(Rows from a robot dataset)
********************
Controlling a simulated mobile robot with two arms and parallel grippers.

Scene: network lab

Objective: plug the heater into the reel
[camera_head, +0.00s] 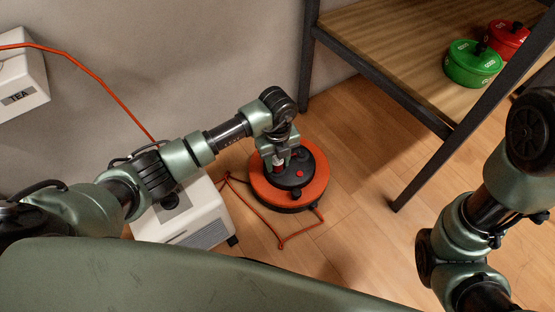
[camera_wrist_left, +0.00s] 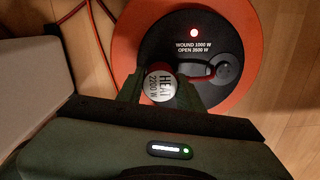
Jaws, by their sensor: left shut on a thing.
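The reel (camera_head: 316,189) stands on the floor, an orange disc with a black hub and a red light. In the left wrist view the reel (camera_wrist_left: 128,42) has a hub reading "WOUND 1000 W OPEN 3600 W". My left gripper (camera_head: 280,160) points down over the hub. It is shut on the heater plug (camera_wrist_left: 161,88), whose round white and red end reads "HEAT" and "2200 W". The plug is at the hub's near edge; its prongs are hidden, so I cannot tell whether it is in a socket. The white box, seemingly the heater (camera_head: 200,222), stands left of the reel, partly behind my arm.
Orange cord (camera_head: 283,243) lies loosely on the floor around the reel. A white box marked "TEA" (camera_head: 20,75) at the left has an orange cord above it. A metal-framed wooden shelf (camera_head: 385,50) holds a green pot (camera_head: 470,68) and a red pot (camera_head: 508,38). Floor right of the reel is clear.

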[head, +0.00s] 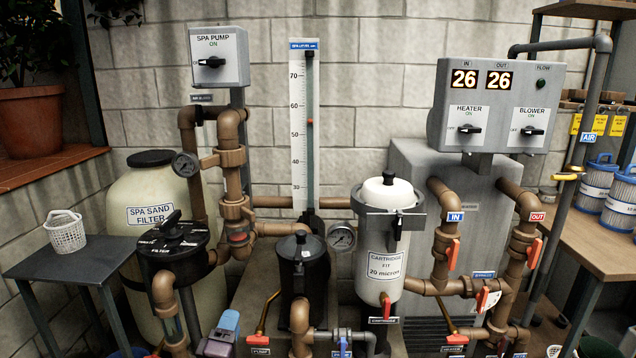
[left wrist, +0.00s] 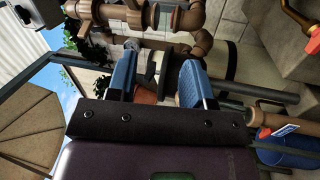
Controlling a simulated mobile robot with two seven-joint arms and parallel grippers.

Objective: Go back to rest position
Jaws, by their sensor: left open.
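My left gripper (head: 222,332) shows low in the head view, left of centre, in front of the pipes by the sand filter. Its blue fingers also show in the left wrist view (left wrist: 158,78), spread apart with a clear gap and nothing held between them. Pipes and foliage show beyond the fingers there. My right gripper is in neither view.
The black filter valve (head: 172,245) and brown pipes stand close behind my left gripper. The black pump pot (head: 301,268) and white cartridge filter (head: 383,262) stand to its right. A small dark table (head: 50,268) with a white basket (head: 65,232) is at left.

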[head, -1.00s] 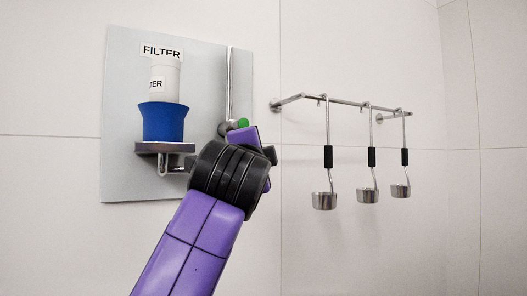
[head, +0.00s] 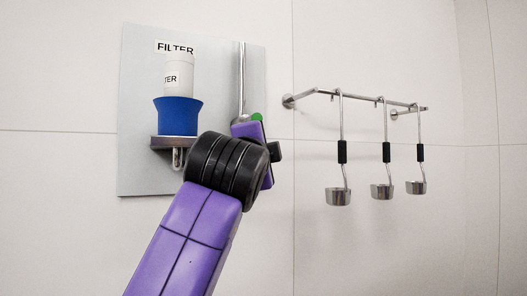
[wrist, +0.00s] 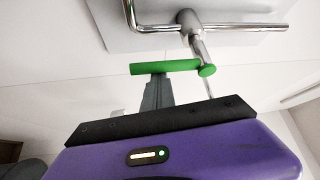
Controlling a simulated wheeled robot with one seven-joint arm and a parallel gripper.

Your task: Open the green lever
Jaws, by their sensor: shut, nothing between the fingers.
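The green lever (wrist: 165,67) lies nearly level across the upper middle of the wrist view, on a chrome valve joint (wrist: 190,25) in the pipework. In the head view only a small part of the green lever (head: 257,117) shows above my gripper's purple body; the rest is hidden. My gripper (wrist: 158,80) is shut and empty. In the wrist view its grey fingers point up at the lever's middle, and the tips overlap its lower edge. I cannot tell whether they touch it. In the head view the fingers are hidden behind my wrist.
A grey wall panel (head: 140,60) carries a vertical chrome pipe (head: 242,75) and a white filter (head: 179,77) in a blue cup (head: 178,116) on a bracket (head: 165,143). Right of my wrist, a chrome rail (head: 360,98) holds three hanging ladles (head: 382,190). The wall between is bare.
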********************
GIVEN REQUEST: Determine the number of lines containing "seven". Write only that number.

PROBLEM SOLUTION: 2